インド人さん来寺
先代住職はインドが大好きでした。何せ訪印40回以上。私も幼い頃、羽田空港へお見送りに行った記憶があります…
そんなご縁もあって、江戸川区のインド人さん(区議も務めたそうです)から相談があり、光圓寺にインド人さんをお迎えしました。
最初は「日本在住のインド人が集まりをしたいので、お寺の場所を使わせて貰えないか」という話でした。

もしかして、日本仏教を語ってくれとか…?ドキドキ
と思ったのですが、聞いてみると「いや、全員日本在住で、私も含め帰化している人も多いです。話は日本語で大丈夫です」とのこと。しかも、「インドの国会議員が来日するので、その人の話がメインです。教育者でもあるので、平和について語りたいそうです」と、目的が明らかになったのでした。「ただ、最大80人位かも」と…コロナ前のお施餓鬼会規模の人数です。「充分な準備はできませんが」と伝えると、「いや当方でやりますから大丈夫です」とのお返事。お受けすることにしました。
そしてしばらく経つと…「東京の大きなお寺にお参りしたいということで、大本山増上寺を紹介して貰えませんか?」となり、窓口に。
それからまた二転三転して…当日を迎えました。かなり急な話になったので、安国殿(黒本尊)と大殿のご案内ということにして、地元の先輩が執事を務めておいでですので「お時間がありましたら、お付き合いお願いします」と。
黒本尊へご案内すると、「インドのモディ首相が75歳でお誕生日なので、その健勝を祈って欲しい」とのことで、急遽短いお経を読んでいただき(初参りの方を少しお待たせしてしまいました)、「お札も欲しい」と絵馬をご案内し、「もっと大きいのがいい」とのことでお札もお願いすることになりました。ただ、「お札はご祈願しなければならないので、明日来られますか?」には無理との返答でしたので「では後日改めて」と。

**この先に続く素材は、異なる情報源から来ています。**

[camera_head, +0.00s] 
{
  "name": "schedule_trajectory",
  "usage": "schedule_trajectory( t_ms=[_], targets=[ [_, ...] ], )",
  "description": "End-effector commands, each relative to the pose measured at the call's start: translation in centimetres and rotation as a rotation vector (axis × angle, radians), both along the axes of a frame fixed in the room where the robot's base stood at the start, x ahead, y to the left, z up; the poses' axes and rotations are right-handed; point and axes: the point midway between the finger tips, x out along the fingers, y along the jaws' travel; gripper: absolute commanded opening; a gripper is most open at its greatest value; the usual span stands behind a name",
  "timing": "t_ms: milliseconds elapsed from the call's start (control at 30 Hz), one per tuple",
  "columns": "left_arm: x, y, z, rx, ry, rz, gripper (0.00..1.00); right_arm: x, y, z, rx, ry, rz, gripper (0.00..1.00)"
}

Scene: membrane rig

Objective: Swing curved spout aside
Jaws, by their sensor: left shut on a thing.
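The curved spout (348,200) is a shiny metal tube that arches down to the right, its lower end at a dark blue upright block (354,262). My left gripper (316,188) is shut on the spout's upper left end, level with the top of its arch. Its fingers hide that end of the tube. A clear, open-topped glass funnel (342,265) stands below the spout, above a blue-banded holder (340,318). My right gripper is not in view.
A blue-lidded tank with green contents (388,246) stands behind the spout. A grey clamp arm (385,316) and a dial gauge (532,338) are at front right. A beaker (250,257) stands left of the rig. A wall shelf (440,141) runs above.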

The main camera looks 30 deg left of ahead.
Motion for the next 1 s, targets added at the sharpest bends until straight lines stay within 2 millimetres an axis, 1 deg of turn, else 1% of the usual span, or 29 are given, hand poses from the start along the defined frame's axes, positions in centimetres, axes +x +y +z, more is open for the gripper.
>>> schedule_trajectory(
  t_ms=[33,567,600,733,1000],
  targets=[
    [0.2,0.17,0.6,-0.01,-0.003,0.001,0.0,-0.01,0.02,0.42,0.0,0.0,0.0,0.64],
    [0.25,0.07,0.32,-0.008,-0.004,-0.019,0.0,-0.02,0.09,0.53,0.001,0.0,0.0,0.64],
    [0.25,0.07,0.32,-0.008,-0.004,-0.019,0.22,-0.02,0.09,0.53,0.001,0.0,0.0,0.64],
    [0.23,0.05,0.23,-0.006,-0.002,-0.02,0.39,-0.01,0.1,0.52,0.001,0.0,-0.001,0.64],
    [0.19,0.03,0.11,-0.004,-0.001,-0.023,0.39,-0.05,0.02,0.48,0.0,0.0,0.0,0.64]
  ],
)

そうして光圓寺に、インド人が集まりました。約30人程でしたが、当方としても初めての経験。本堂で「インドの皆さん、そしてモディ首相、今日参拝の皆さんのご健康とご先祖さまのご冥福をお祈りします」とお勤めしました。(当日は代々木公園で、インド関連の大規模イベントが行われていたそうです)。その後シタールの演奏(日本人奏者)もあり、一階で会食(軽食)となりました。

最近は「異文化との共生」が世間を賑わせておりますけれど、江戸川区には7,700人ほどのインド人が住んでいるとのこと、(ソフトウエア)エンジニアが多いこと、「インド人村を作ろうという声もあったが、阻止した」などの話を伺いました(日本語で)。お顔を見ても服装を見ても、本当に多彩。パッとイメージするインド人顔でない人たちもいらっしゃり、改めて広さと多様性を目にしました。日本に対しては一様に好意的で、「綺麗な町並みを維持していきたい」といった話もありました。
そして…増上寺で感じたのですが、「自分達の要求をグイグイ(私の主観です)伝えてくる」ということ。途中で「このままイエスばっかりじゃダメだ」と気づき、「ノー。だめです」をしっかり伝えなきゃと気づいたのでした。

多分、それが(インド)世界の標準なのでしょうね。都度の行動は、都度の話し合いで決める。こちらがダメと言っても別に嫌がったり悲しがる訳でもなく、「オーケー」と返ってくる。これがタフということか…と思いつつ、父が「インドでは何でも議論の種になる。一日中議論している連中が一杯いる」と話していたのを思い出しました。

先代がご存命なら、さぞ喜んだだろうね。
はい…。本当にそう思います。その晩、お仏壇に向かって報告しましたよ。「どうだ、面白かっただろう。みんな悪気はないんだ。だけど、”こっちはお前に徳を積ませてやっている”と思っていることもあるから、慣れていけよ」と言われたような気がします。
まとめと展望
今後も日本の移民政策は進んでいくことでしょう。町で外国人を見かける機会も本当に多くなりました。日本人のパスポート所持率は17%(低い。コロナ以降下がっている)とも言われます。無闇に怖がる必要はないけれど、「ノーはノー。それで気持ちは傷つかない」ことを心に刻んだのでした。
サムネイルのターバン姿はAIによる作成です。シーク教徒は「髪の毛を切ってはいけない」ゆえのターバンですので、「まぁ、お坊さんと反対!」とか思いました。あとみんな、撮影大好き!これはアジア人全般そんな感じですね。撮ってどうするんだろう…。